いずれデータサイエンティストの陥るキャリア・プラトー現象
もう何年も、毎日ある統計をやっている人間です。Web見ている間に、もし大損害に気づかなかったら一生分の給与が、と思うと怖くて昼も眠れません。気づくとブログも書き始めてから3日くらいのズレ、私も世間ズレ、中身もズレます。世に戻ったら、ブログ書いてまで言おうとしたことのほとんどはすでに語られていたのでした。
似非データサイエンスと似非データサイエンティストを斬る(海外記事紹介)
http://tjo.hatenablog.com/entry/2013/05/14/193053
和訳も素晴らしく読みやすい記事ありがとうございます。もうすっきり感動しましたよ。ブログやめます。

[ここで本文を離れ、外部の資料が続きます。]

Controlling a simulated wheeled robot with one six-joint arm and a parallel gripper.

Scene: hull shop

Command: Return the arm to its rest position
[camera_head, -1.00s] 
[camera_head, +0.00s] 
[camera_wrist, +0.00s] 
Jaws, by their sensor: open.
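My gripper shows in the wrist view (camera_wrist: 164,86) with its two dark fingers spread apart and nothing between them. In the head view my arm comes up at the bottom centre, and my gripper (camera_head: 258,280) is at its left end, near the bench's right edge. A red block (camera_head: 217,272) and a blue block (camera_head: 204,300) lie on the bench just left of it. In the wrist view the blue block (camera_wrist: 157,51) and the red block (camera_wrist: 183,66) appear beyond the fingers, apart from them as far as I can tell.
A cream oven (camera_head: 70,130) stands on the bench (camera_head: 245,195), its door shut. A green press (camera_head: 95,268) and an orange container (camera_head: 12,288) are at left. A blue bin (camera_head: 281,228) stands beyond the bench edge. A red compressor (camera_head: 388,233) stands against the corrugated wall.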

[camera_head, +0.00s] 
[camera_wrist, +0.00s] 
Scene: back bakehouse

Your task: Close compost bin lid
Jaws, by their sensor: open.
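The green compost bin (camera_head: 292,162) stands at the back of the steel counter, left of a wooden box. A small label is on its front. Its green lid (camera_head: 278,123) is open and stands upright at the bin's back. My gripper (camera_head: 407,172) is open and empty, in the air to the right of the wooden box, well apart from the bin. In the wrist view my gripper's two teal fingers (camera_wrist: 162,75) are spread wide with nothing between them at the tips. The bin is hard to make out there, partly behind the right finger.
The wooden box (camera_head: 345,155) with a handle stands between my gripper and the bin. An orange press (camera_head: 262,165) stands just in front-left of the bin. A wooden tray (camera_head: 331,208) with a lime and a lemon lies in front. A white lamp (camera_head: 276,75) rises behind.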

と思ったけどあと少しだけ。もちろん本物サイエンティストな方にはとても時間も文章も敵わないので、私は私の視点で自戒をこめて。目指す方、もうなっている方、良い勤務先を探している方、このキャリアの現状といずれ陥るであろう傾向をお伝えします。ようするに今後10年、食える仕事「ナンバーワン」って論調に、ただしセクシーに限る、というか相当に対象が限定されているのです。年代別に
- あなたが20代なら なろうと思うな
- あなたが30代なら いけてると思うな
- あなたが40代なら やれると思うな
- あなたが50代なら そして伝説へ
順番に説明しますね。私は何年か前から、様々な職種で年間100件程度、面接してます。少ない標本から特徴を抽出しようと思いますよね。そして、いわゆるデータサイエンティスト的な仕事を希望する方、ざっくり分析関連の技術職と他の総合職の違いを感じてるわけ。
あなたが20代なら なろうと思うな
基本的には今なろうと思ってもかなり難しい。なにをすればなれるか明確ではないから。もうかなりあやふや。上記記事のとおり、Java, Python, MapReduce, R, NoSQLなどなど・・・あたかもデータサイエンティストが、それらのスキルをミックスしたものでは断じてありません。というか本気になったら実はあまり使われません。実際のビジネスでは、それらがなくても同等以上の成果を求めます。例えば真に重大な局面でデータサイズなどから「Rで扱えないからできません」というのは通じませんよね。それは開発者とし今必要かもしれませんが、あなたが主役になれる頃には、それらは必要なくなっています(理由はそのうち)。そして単なるギークなり、計算機科学者なり、ともかく適切な経験を欠いた不適格な人々と一緒に働くことになります。そうなると将来は暗いでしょう。大事なのはビジネスに対する貢献であり失敗と成功の経験蓄積です。ほとんど上記の偉大な記事を引用してます。ごめんなさい。
あなたが30代なら いけてると思うな
ビジネス貢献も分析もできるあなたなら今は良い時代です。自称であれなんであれ、ブーム終焉する数年は職に困りません。しかし真に気をつけるべきは、全能感に支配され、いけてる感を演出しすぎ、あとでセクシーとか恥ずかしいとか自責の念にかられないこと。どんなに賢い人間でも分析や統計では間違いを犯しまくりで、本来とても増長できない仕事です。なお、この年代のインフラエンジニアの方は最強です。張り合っても勝ち目はありません。素直に言うことを聞きましょう。
あなたが40代なら やれると思うな
この年代からは統計解析屋さんと呼ぶほうが自然ですね。分析の限界もわかっているあなた、ビジネスのわかる優秀な方ほど「組織内キャリアは必ず頭打ちになる」と認めたくありません。したがって、この年代前後あたりからキャリア・プラトーに悩むようになります。
「キャリア・プラトー」とは、組織内で昇進・昇格の可能性に行き詰まり、あるいは行き詰まったと本人が感じて、モチベーションの低下や能力開発機会の喪失に陥ることをいいます。
http://jinjibu.jp/keyword/detl/505/
社会的背景、20~30代の経験によってデータサイエンティスト的職には気づくのが遅いです。普通はもう少し早く気づきます。たいていの職は閉塞感に折り合いをつけて働くものだけど、昨今のブームで、この世代の統計解析屋→データサイエンティストですよ的な転職活動は増加しています。だけれども統計解析屋は特別な職ではありませんし、データサイエンティストに現在、正体はありません。賢さの通用しないビジネスやデータを前に、体力的限界を感じたら、あまり分析方向へ傾注しないことを薦めます。
あなたが50代なら そして伝説へ
もう分析に飽きましたよね。世の中のために経営者になるか教職につけたら理想的です。いずれにしても分析だけが、WEBやITだけが、人生じゃありません。リアルに分析視点を必要とする仕事はたくさんあります。あなたの人生は試行1回。分散はないのです。
忘れないうちに自戒をこめて記すわけです。気分悪くしたらごめんなさい。